===== MATERIAL PROVIDED

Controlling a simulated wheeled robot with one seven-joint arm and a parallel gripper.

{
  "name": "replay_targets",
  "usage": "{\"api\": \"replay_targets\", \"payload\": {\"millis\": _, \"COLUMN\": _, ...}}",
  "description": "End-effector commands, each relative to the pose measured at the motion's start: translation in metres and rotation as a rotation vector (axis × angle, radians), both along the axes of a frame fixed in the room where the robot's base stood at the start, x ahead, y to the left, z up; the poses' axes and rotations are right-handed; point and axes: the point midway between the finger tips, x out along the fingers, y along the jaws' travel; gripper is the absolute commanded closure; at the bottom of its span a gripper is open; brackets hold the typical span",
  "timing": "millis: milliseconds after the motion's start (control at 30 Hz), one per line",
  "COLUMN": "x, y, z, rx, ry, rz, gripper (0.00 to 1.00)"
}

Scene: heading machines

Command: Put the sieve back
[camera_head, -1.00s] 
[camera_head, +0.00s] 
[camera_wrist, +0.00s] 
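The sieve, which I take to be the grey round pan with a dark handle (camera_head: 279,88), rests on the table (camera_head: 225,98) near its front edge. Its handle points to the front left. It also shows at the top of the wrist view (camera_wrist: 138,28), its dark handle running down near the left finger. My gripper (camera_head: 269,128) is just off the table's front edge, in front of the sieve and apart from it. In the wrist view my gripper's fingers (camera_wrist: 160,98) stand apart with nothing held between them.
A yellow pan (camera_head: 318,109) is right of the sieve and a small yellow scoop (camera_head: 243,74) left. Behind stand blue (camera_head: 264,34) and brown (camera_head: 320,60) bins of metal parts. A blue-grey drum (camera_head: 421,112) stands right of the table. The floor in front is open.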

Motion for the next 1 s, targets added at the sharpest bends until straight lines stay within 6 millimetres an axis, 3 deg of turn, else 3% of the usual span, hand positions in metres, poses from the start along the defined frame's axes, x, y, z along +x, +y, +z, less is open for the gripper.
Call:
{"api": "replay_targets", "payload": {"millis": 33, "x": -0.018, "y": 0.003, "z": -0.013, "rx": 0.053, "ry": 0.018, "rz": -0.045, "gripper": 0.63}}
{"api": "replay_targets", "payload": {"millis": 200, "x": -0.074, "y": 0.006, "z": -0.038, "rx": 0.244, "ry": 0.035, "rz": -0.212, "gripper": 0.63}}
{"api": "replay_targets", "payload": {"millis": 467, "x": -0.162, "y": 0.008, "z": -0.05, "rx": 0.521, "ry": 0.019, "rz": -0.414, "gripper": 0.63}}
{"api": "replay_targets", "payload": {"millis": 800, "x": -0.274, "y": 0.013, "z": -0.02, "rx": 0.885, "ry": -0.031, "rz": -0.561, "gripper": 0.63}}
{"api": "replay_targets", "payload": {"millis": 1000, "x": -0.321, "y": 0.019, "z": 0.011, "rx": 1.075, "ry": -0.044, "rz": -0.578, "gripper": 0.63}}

==========
===== MATERIAL PROVIDED

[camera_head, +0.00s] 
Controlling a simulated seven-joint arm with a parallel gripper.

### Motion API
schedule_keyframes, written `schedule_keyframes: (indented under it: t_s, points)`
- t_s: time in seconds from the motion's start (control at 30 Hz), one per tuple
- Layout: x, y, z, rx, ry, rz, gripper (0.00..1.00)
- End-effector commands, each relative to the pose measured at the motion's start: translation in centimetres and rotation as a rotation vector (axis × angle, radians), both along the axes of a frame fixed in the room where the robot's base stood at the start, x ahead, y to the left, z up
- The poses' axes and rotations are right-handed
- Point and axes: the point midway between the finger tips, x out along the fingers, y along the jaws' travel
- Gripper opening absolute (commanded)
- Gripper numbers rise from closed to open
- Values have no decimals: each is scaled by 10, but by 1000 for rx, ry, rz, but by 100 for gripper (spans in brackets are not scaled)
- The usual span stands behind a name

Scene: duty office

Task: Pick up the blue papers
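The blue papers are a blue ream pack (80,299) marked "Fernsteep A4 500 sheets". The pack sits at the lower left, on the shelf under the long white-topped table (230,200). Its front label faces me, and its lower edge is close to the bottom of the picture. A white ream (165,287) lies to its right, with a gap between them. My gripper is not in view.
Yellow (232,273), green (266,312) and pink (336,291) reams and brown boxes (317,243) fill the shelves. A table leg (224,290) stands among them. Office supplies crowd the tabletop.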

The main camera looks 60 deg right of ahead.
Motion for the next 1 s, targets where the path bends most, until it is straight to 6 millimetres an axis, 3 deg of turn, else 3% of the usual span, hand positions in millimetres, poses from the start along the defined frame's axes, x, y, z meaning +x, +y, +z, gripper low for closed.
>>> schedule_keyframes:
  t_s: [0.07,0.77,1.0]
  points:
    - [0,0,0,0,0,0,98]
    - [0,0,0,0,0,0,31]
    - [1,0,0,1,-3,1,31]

==========

• EXERCISE
Choose all lines containing the string "Controlling" and copy them out.

• EXERCISE RESULT
Controlling a simulated wheeled robot with one seven-joint arm and a parallel gripper.
Controlling a simulated seven-joint arm with a parallel gripper.

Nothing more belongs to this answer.